>> Begin
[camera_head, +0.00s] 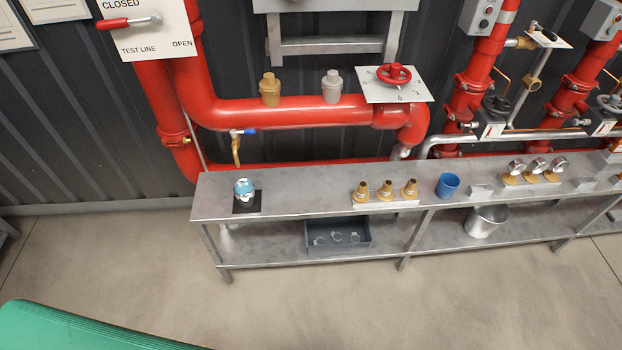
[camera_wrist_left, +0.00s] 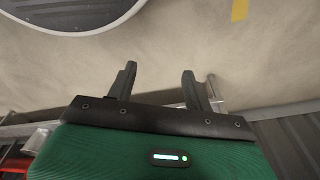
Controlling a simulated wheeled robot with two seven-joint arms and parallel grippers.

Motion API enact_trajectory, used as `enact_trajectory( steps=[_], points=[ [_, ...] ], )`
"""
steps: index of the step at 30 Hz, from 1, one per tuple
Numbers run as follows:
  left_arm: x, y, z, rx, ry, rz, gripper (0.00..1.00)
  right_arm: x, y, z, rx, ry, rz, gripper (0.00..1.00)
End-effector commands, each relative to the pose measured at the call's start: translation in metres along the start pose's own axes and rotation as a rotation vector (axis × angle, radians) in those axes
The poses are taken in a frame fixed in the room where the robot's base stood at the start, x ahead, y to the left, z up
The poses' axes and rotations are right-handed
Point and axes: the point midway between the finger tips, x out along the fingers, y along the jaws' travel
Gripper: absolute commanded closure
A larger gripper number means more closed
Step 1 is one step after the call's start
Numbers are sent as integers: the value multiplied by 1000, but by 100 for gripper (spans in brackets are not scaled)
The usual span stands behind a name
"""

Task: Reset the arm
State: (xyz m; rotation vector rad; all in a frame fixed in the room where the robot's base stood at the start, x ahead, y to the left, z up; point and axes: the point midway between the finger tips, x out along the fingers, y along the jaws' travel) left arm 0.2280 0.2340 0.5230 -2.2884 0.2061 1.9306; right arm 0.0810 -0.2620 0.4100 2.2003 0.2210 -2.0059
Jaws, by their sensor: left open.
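My left gripper (camera_wrist_left: 160,80) shows in the left wrist view. Its two dark fingers are spread apart with nothing between them. Pale floor lies beyond the fingertips, and the gripper touches no object that I can see. No fingers of the left gripper show in the head view. My right gripper is in neither view.
A long metal bench (camera_head: 310,202) stands against the dark wall. It carries brass fittings (camera_head: 386,192), a blue cup (camera_head: 447,185) and gauges (camera_head: 537,168). A grey bin (camera_head: 338,246) and a metal bucket (camera_head: 484,222) sit on its lower shelf. Red pipes (camera_head: 290,112) run behind. The floor in front is clear.

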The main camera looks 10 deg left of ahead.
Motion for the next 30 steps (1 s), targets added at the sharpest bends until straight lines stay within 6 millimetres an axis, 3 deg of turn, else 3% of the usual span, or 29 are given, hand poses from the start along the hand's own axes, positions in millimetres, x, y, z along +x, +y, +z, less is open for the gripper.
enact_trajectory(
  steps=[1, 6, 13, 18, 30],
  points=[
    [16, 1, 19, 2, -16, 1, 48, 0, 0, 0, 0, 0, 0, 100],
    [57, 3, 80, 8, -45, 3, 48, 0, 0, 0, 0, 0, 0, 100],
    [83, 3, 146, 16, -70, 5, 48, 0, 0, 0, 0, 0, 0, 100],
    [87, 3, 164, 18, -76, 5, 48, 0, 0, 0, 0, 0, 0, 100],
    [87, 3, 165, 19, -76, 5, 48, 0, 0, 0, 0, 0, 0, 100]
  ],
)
>> End
_Work required:_ Write out the lines from the start of the material to the line with "The poses' axes", inclusive and exactly. Skip the pictures.

_Response to this task:_
[camera_head, +0.00s] 
[camera_wrist_left, +0.00s] 
Controlling a simulated wheeled robot with two seven-joint arms and parallel grippers.

Motion API enact_trajectory, used as `enact_trajectory( steps=[_], points=[ [_, ...] ], )`
"""
steps: index of the step at 30 Hz, from 1, one per tuple
Numbers run as follows:
  left_arm: x, y, z, rx, ry, rz, gripper (0.00..1.00)
  right_arm: x, y, z, rx, ry, rz, gripper (0.00..1.00)
End-effector commands, each relative to the pose measured at the call's start: translation in metres along the start pose's own axes and rotation as a rotation vector (axis × angle, radians) in those axes
The poses are taken in a frame fixed in the room where the robot's base stood at the start, x ahead, y to the left, z up
The poses' axes and rotations are right-handed

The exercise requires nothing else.